WHAT THE TASK ASKS: A faithful transcription of all the data is required.
-------- GIVEN INFORMATION --------
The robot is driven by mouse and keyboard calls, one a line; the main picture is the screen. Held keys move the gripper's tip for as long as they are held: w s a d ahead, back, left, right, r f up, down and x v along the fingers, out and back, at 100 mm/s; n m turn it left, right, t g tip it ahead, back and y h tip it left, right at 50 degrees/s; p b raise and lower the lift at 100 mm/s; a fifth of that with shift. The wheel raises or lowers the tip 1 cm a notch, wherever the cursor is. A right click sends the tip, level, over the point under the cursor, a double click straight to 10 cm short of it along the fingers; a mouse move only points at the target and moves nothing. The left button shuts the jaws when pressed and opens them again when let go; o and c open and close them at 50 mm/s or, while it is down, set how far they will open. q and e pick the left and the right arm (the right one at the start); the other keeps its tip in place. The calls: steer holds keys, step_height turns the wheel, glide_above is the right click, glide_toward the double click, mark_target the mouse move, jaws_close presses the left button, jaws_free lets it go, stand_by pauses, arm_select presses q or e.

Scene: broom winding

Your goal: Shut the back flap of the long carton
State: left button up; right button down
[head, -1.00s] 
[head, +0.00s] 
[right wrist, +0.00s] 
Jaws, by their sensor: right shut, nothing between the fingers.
--------
RESPONSE BELOW:
The robot is driven by mouse and keyboard calls, one a line; the main picture is the screen. Held keys move the gripper's tip for as long as they are held: w s a d ahead, back, left, right, r f up, down and x v along the fingers, out and back, at 100 mm/s; n m turn it left, right, t g tip it ahead, back and y h tip it left, right at 50 degrees/s; p b raise and lower the lift at 100 mm/s; a fifth of that with shift. The wheel raises or lowers the tip 1 cm a notch, wherever the cursor is. A right click sends the tip, level, over the point under the cursor, a double click straight to 10 cm short of it along the fingers; a mouse move only points at the target and moves nothing. The left button shuts the jaws when pressed and opens them again when let go; o and c open and close them at 50 mm/s or, while it is down, set how far they will open. q and e pick the left and the right arm (the right one at the start); the other keeps its tip in place. The calls: steer holds keys, step_height turns the wheel, glide_above is the right click, glide_toward the double click, mark_target the mouse move, jaws_close presses the left button, jaws_free lets it go, stand_by pauses, arm_select presses q or e.

Scene: broom winding

Your goal: Shut the back flap of the long carton
State: left button up; right button down
[head, -1.00s] 
[head, +0.00s] 
[right wrist, +0.00s] 
Jaws, by their sensor: right shut, nothing between the fingers.

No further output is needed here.